Zeitgeist is the spirit of a particular period of time reflected in its ideas and beliefs including but not limited to arts and culture. This summer students embarked on a journey through Germany via SAIC’s Study Abroad program “Zeitgeist: Germany.” Throughout the trip, students were given an academic and culturally rich opportunity to grow in their creative practices.
Alongside professors Oliver Sann and Beate Geissler, students spent two weeks experiencing the zeitgeist of Germany visiting Münich, Loheland, Kronach, Weimar, and Berlin. Students received credit for the trip by planning and showing their own exhibition in gallery space provided by Institut für Alles Mögliche. Students presented multimedia work created over the course of the trip and titled the show “and other objects.”
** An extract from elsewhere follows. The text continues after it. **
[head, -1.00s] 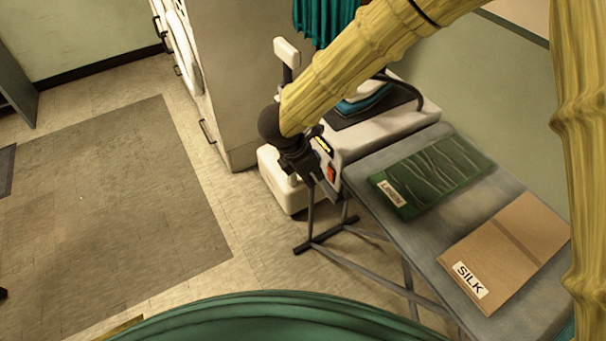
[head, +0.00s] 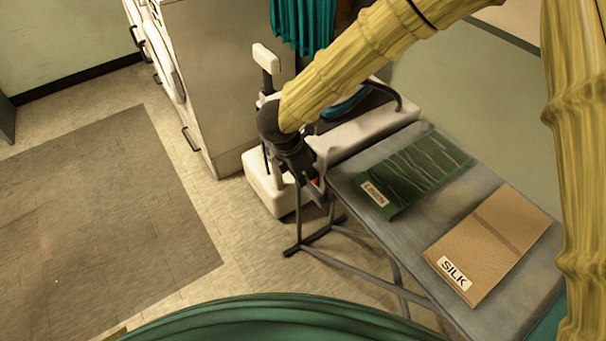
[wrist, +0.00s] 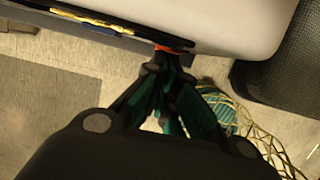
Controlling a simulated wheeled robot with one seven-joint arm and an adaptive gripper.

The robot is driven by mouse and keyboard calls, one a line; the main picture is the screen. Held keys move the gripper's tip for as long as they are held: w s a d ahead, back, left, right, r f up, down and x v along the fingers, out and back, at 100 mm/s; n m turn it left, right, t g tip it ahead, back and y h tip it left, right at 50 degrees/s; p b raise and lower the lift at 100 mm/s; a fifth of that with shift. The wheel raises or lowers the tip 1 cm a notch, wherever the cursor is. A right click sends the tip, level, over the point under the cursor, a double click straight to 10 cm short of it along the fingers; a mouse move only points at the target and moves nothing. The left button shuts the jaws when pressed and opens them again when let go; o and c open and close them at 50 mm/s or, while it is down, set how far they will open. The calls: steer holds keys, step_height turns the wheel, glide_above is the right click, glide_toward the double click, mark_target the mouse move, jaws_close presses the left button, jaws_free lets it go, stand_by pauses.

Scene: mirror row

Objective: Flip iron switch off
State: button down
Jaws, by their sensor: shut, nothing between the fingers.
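The white iron station (head: 360,133) stands at the far end of the ironing board. The iron (head: 345,104), partly blue, rests on its dark pad, mostly behind my arm. The red switch (head: 315,182) is on the station's near end panel and is mostly hidden by my gripper (head: 320,192). My gripper is shut and empty, with its fingertips right at the switch. In the wrist view a red-orange sliver of the switch (wrist: 172,50) shows just beyond the shut fingertips (wrist: 168,66). I cannot tell whether they touch, or which way the switch is tilted.
A green linen cloth (head: 412,168) and a tan silk cloth (head: 490,245) lie on the grey ironing board (head: 445,210). A pale cabinet (head: 215,90) stands behind left, and teal fabric (head: 305,22) hangs behind. The floor at left (head: 90,210) is clear.

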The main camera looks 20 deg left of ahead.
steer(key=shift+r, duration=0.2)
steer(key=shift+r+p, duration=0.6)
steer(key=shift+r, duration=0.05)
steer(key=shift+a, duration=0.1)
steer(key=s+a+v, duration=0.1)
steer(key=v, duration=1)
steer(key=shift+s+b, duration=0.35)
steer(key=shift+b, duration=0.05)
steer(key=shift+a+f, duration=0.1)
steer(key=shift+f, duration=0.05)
Sann shared his thoughts on the trip with F Newsmagazine: “ ‘The Flying Classroom’ is about what happened to a group of students at a boarding school. The narrative is magical, thrilling – I always had distinct ideas about the classroom that could fly. Learning about people, architecture, countries, landscapes and histories by witnessing them became a tenet of my ideas and imaginations about what experiential pedagogy can be. With the SAIC study trip we traveled this year not only in space but also time – [The] epitome of our trip was the [student] artist-curated exhibition entitled ‘and other objects.’ It was exciting to see what different routes people took and how vastly different impulse and feedback was, which was processed by the artists in this show.”
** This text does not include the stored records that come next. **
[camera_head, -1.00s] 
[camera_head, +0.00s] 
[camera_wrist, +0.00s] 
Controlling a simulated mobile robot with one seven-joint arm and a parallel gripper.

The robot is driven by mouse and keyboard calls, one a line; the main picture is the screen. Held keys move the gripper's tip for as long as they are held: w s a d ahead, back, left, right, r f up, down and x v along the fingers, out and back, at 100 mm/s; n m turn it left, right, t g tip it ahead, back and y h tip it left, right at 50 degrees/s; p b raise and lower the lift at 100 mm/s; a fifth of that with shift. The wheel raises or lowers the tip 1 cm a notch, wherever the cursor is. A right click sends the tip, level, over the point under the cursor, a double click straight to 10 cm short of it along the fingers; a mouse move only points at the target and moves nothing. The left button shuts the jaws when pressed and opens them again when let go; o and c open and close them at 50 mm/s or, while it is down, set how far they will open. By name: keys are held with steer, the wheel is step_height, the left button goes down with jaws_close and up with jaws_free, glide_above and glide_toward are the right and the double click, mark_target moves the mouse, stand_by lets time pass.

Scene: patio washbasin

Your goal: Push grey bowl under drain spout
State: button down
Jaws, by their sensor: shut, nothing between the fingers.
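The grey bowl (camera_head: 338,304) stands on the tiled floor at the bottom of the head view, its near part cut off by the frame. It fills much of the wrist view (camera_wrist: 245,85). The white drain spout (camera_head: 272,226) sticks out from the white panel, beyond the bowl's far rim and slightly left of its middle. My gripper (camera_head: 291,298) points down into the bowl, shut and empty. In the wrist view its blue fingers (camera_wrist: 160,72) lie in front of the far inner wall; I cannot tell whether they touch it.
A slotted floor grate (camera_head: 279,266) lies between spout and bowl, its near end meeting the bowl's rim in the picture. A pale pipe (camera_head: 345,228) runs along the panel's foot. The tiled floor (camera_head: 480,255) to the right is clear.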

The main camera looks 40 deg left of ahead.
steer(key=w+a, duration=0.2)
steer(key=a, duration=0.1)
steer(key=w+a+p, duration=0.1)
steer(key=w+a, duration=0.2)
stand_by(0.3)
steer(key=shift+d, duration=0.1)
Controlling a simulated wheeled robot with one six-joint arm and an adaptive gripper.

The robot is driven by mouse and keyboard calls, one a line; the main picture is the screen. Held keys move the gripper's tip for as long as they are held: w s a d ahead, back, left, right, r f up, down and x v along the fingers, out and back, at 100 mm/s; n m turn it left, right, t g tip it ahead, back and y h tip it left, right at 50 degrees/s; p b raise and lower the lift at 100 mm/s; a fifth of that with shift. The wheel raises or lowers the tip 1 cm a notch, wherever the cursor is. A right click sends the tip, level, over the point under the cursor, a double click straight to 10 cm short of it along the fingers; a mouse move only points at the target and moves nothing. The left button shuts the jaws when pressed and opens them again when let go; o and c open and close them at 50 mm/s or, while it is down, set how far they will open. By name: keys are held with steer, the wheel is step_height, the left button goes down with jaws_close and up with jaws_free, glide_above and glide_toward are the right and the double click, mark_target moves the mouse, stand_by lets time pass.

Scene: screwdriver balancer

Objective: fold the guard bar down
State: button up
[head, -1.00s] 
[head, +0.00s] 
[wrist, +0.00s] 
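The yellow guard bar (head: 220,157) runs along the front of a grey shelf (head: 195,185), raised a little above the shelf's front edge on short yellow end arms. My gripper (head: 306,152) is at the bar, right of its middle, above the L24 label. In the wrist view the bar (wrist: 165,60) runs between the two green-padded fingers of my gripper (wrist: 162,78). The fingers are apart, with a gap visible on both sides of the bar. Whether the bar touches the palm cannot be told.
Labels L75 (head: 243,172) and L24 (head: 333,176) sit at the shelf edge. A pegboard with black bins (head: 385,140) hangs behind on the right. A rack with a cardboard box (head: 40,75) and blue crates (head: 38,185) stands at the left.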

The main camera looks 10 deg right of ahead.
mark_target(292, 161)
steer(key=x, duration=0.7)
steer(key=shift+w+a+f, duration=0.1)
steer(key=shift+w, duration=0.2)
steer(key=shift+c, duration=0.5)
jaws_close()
Many students left Europe with new friends and a wider perspective on arts, culture, and education. Some students continued their momentum and continued to travel independently or with other members of the group.
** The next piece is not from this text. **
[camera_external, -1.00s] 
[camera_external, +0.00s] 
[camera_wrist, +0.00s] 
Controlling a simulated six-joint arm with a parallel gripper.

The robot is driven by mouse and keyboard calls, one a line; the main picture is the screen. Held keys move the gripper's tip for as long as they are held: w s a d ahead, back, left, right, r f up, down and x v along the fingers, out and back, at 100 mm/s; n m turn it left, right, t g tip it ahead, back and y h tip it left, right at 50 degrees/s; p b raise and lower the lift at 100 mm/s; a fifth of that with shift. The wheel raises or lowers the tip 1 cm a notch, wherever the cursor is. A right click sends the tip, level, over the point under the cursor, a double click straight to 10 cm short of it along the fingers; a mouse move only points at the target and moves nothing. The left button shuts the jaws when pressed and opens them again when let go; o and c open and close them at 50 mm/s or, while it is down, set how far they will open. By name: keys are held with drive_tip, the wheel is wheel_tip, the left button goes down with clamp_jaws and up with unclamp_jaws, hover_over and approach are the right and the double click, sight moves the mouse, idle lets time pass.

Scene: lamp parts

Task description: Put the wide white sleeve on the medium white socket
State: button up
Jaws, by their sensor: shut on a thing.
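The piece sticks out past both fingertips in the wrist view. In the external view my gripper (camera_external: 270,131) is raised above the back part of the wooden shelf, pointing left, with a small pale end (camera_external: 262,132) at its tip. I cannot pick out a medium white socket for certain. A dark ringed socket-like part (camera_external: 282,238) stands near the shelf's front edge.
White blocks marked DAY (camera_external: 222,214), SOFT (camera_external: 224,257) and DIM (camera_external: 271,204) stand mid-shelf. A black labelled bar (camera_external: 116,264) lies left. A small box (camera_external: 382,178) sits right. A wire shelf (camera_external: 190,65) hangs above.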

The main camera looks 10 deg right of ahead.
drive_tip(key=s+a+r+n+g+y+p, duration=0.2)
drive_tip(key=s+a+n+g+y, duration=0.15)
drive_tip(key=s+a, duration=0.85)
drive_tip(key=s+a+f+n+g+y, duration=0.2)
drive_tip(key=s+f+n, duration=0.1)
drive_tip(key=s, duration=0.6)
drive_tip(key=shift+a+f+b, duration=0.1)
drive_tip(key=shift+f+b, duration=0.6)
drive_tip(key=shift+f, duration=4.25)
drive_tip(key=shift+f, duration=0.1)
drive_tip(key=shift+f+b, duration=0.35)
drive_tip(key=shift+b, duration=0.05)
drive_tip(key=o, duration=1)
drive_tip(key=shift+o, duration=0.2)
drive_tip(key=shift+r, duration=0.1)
New found friends Rin Caswell (BFA Print and Fibers 2025) and River Hill (BFA New Media 2026) shared their experience of meeting and collaborating on their “and other objects” installation.
Caswell: “I’m happy with what I made. I’m happy that I had the chance to collaborate with someone who I didn’t know at the beginning of the trip—It just feels really amazing to cultivate something from nothing. And then by the end of the trip, have something that feels so cohesive and so collaborative, which is something I’ve never felt before with my art—it’s amazing to take my art past me.”
Hill: “It [the trip] forced me to think outside of my own practice, as well as being in an incredibly new area. I had to approach it [the piece] from an outside angle. My good friend Rin and I ended up collaborating in a way, in a sense, both collaborating together and also keeping the pieces separate. I felt like it was important to memorialize this [trip] in a physical manifestation. That was a documentation of every location, every place that we’ve been. This trip, I was able to create that in a very successful way that is true to my work.”
Adrienne Weiss (MFA Fibers 2025), who spent her time reflecting on heritage, health, and history through her weaving, also expressed, “I feel like the history of this country got me to connect with my roots, with my ancestors, and with healing.”
This is one of many summer study trips offered by SAIC. This summer SAIC brought students to Germany, Italy, and Arizona in the United States. There are multitudes of experiences to be shared with the SAIC Study Abroad program as new destinations and programs come to the course every year. Where can a look at global zeitgeist take you?